Some institutions would be affected, since they use commercial internet providers. Inside Higher Ed wrote that under the new plan, colleges and universities could charge students differently based on their amount of internet usage. 

"Students today take for granted that the internet is this amazing, open platform to access information," Werbach said.  "Network neutrality fundamentally is about control over the way information flows on the internet."

The debate over network neutrality and regulations on internet providers began in the early 2000s, Faulhaber said. 

He added that these debates came to a head in 2010 when the FCC, an independent government agency that regulates interstate communications, failed to pass an order that internet providers could not discriminate against websites and had to treat all traffic equally.

In 2015, under the Obama administration, the FCC tried again and succeeded at passing a law regulating internet providers by classifying the internet as a public utility, not unlike electricity, under Title II of the Telecommunications Act.

At the time, Faulhaber was working at the FCC as a chief economist. He said that when the internet became "a highly regulated public utility" in 2015, investment level went down. 

Another issue contended by net neutrality advocates is the concept of paid prioritization plans — which Faulhaber said would be a way for internet providers to create a "market" for the internet by offering different speeds similar to first class versus regular mail delivery by the postal service.

One issue advocates of net neutrality worry about in the new plan is the concept that internet providers would have the power to not provide certain content, which internet users would not necessarily be aware they weren't receiving — something that Faulhaber said led to the push for the failed 2010 FCC order.

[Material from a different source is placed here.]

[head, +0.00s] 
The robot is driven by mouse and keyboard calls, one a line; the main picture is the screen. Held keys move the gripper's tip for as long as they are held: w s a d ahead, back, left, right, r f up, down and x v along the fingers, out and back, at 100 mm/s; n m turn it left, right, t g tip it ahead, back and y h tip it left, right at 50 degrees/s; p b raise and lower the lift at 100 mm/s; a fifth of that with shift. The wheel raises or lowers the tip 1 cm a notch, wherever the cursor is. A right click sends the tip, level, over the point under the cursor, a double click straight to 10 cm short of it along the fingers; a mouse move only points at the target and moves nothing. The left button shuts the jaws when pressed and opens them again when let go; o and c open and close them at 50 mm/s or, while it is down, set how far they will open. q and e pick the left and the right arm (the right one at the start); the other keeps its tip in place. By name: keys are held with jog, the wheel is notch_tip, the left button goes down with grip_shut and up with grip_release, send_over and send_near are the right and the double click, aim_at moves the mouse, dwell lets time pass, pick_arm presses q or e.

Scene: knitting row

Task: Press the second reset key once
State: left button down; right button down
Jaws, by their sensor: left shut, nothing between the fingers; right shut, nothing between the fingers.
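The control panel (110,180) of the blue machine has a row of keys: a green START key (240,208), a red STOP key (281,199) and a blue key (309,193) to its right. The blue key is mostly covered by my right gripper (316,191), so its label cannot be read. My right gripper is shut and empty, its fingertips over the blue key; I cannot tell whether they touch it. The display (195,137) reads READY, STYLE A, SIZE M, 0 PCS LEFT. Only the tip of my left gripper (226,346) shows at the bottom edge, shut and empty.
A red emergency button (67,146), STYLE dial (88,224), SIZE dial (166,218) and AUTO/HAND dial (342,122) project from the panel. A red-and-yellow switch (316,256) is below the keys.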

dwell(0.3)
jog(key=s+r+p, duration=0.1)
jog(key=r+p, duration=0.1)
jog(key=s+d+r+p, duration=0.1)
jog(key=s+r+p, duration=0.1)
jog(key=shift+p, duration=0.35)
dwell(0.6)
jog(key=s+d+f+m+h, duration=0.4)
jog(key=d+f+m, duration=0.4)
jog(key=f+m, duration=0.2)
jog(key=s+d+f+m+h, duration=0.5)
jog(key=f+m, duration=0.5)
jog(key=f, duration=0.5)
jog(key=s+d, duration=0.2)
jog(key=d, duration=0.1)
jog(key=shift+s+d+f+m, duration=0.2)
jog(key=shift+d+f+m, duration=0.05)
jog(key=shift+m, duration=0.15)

Faulhaber added that this fear is ultimately baseless since refusing to provide websites would eventually cause internet providers to "lose business" and, if caught, these companies would face national anti-trust laws.

"The proposal by the FCC now to eliminate those rules I think is dangerous," Werbach said, taking the opposite stance from Faulhaber and Cohen on what he calls a "frightening" proposal. 

"It's a proposal to strip away all the open internet protections that have been around for some time."

If this new plan is passed, Werbach said, the FCC will be challenged in court to provide legal justification to completely reverse the 2015 regulations that passed just a year-and-a-half ago.

"At the end of the day, there really is a bipartisan consensus in favor of sensible, open internet rules, because this is a fundamental infrastructure for society," Werbach said. "When companies have complete freedom to make these decisions, they make decisions that reflect their own interest rather than protect the freedom of the internet."